INFORMATION PROVIDED
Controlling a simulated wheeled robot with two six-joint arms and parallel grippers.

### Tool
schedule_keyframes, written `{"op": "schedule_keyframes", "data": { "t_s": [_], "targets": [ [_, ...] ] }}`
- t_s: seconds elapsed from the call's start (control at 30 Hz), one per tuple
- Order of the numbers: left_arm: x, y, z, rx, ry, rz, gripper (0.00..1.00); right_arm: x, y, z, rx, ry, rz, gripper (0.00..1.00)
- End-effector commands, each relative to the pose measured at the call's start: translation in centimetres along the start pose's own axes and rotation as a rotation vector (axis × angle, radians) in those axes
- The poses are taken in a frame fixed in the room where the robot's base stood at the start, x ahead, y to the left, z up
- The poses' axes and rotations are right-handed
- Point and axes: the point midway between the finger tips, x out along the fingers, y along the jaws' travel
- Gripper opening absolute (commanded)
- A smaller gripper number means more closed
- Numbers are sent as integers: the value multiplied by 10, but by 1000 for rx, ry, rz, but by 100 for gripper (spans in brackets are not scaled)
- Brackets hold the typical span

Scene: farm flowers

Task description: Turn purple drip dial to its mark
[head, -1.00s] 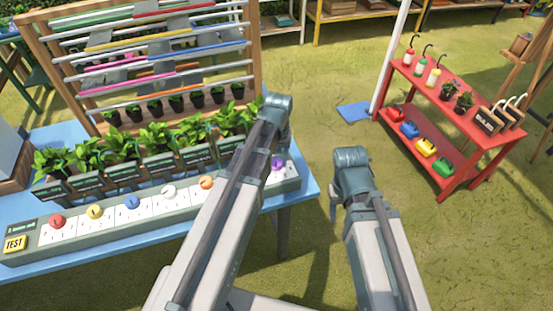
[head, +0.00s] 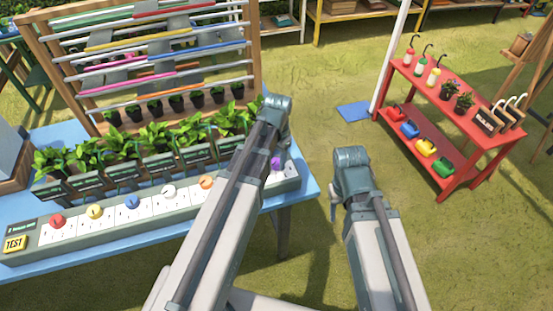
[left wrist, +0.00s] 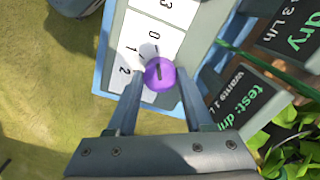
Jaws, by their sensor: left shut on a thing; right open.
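The purple dial (head: 276,163) is at the right end of the grey dial panel (head: 110,232), partly behind my left arm. In the left wrist view the dial (left wrist: 161,75) sits between the two fingers of my left gripper (left wrist: 162,82), which is shut on it. A short dark line shows on its top. A pale pointed shape lies between the dial and the 1. A dark sign (left wrist: 228,98) reads "wants 1 L".
Red, yellow, blue, white and orange dials line the same panel on the blue table (head: 311,184). Potted plants (head: 155,140) with dark signs stand behind it. A red cart (head: 465,125) is at the right.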

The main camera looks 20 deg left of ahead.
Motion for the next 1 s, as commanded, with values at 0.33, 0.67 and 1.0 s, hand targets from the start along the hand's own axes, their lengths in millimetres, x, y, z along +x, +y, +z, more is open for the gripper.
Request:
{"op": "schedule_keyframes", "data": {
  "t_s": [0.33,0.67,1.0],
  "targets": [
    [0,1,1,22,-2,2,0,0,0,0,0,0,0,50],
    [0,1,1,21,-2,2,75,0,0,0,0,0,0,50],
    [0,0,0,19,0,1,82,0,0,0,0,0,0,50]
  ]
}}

REQUIREMENTS
Set the pictures aside and transcribe the data above exactly.

CORRECT RESULT
Controlling a simulated wheeled robot with two six-joint arms and parallel grippers.

### Tool
schedule_keyframes, written `{"op": "schedule_keyframes", "data": { "t_s": [_], "targets": [ [_, ...] ] }}`
- t_s: seconds elapsed from the call's start (control at 30 Hz), one per tuple
- Order of the numbers: left_arm: x, y, z, rx, ry, rz, gripper (0.00..1.00); right_arm: x, y, z, rx, ry, rz, gripper (0.00..1.00)
- End-effector commands, each relative to the pose measured at the call's start: translation in centimetres along the start pose's own axes and rotation as a rotation vector (axis × angle, radians) in those axes
- The poses are taken in a frame fixed in the room where the robot's base stood at the start, x ahead, y to the left, z up
- The poses' axes and rotations are right-handed
- Point and axes: the point midway between the finger tips, x out along the fingers, y along the jaws' travel
- Gripper opening absolute (commanded)
- A smaller gripper number means more closed
- Numbers are sent as integers: the value multiplied by 10, but by 1000 for rx, ry, rz, but by 100 for gripper (spans in brackets are not scaled)
- Brackets hold the typical span

Scene: farm flowers

Task description: Turn purple drip dial to its mark
[head, -1.00s] 
[head, +0.00s] 
[left wrist, +0.00s] 
Jaws, by their sensor: left shut on a thing; right open.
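The purple dial (head: 276,163) is at the right end of the grey dial panel (head: 110,232), partly behind my left arm. In the left wrist view the dial (left wrist: 161,75) sits between the two fingers of my left gripper (left wrist: 162,82), which is shut on it. A short dark line shows on its top. A pale pointed shape lies between the dial and the 1. A dark sign (left wrist: 228,98) reads "wants 1 L".
Red, yellow, blue, white and orange dials line the same panel on the blue table (head: 311,184). Potted plants (head: 155,140) with dark signs stand behind it. A red cart (head: 465,125) is at the right.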

The main camera looks 20 deg left of ahead.
Motion for the next 1 s, as commanded, with values at 0.33, 0.67 and 1.0 s, hand targets from the start along the hand's own axes, their lengths in millimetres, x, y, z along +x, +y, +z, more is open for the gripper.
Request:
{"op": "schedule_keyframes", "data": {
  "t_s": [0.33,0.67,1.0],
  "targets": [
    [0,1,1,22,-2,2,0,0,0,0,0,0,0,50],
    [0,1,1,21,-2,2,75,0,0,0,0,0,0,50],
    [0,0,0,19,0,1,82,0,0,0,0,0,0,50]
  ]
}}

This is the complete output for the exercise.